[YOUR OBJECTIVE] All lines from the line containing "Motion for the" up to and including the last line of the listing below should be echoed exactly; no other lines belong in the response.
_ _ _ _
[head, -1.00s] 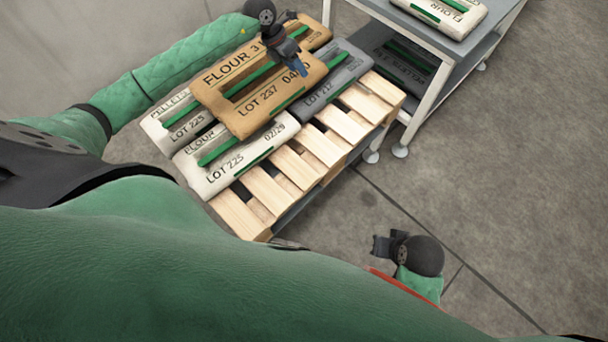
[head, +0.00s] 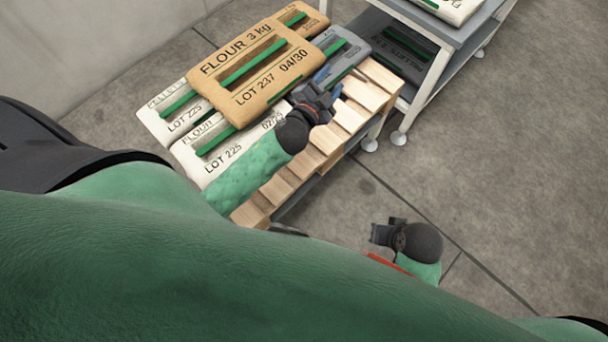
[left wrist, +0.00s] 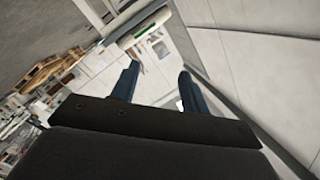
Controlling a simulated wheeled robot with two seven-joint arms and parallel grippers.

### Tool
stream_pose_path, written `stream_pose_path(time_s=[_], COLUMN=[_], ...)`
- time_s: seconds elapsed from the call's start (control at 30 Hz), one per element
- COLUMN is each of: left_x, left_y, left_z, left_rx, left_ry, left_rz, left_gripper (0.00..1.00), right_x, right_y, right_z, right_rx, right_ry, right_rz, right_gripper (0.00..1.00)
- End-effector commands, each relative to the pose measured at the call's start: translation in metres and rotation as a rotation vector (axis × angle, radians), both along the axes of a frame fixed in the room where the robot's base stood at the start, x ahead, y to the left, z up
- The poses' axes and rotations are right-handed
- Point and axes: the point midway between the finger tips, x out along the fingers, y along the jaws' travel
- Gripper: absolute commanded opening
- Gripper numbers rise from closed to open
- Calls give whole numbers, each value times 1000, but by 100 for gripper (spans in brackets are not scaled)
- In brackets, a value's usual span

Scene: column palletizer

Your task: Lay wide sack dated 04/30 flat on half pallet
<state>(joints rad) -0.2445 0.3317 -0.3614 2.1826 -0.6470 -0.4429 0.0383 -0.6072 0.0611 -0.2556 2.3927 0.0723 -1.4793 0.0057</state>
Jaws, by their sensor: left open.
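The tan flour sack dated 04/30 (head: 242,88) lies across the tops of other sacks on the wooden pallet (head: 345,118).
White sacks (head: 205,165), a grey sack (head: 345,50) and another tan sack (head: 312,20) lie on the pallet under or around the dated one. A grey shelf unit (head: 440,32) with sacks stands at the upper right. Floor on the right is clear.

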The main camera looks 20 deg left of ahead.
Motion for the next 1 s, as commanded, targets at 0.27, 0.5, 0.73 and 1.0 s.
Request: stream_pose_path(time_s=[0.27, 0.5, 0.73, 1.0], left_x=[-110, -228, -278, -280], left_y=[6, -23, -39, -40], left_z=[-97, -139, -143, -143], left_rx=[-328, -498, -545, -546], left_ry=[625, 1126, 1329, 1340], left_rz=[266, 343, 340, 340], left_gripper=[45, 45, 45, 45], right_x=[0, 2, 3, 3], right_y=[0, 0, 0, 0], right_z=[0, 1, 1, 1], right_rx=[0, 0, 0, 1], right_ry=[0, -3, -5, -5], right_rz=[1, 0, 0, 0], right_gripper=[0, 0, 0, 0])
_ _ _ _
[RESPONSE]
Motion for the next 1 s, as commanded, targets at 0.27, 0.5, 0.73 and 1.0 s.
Request: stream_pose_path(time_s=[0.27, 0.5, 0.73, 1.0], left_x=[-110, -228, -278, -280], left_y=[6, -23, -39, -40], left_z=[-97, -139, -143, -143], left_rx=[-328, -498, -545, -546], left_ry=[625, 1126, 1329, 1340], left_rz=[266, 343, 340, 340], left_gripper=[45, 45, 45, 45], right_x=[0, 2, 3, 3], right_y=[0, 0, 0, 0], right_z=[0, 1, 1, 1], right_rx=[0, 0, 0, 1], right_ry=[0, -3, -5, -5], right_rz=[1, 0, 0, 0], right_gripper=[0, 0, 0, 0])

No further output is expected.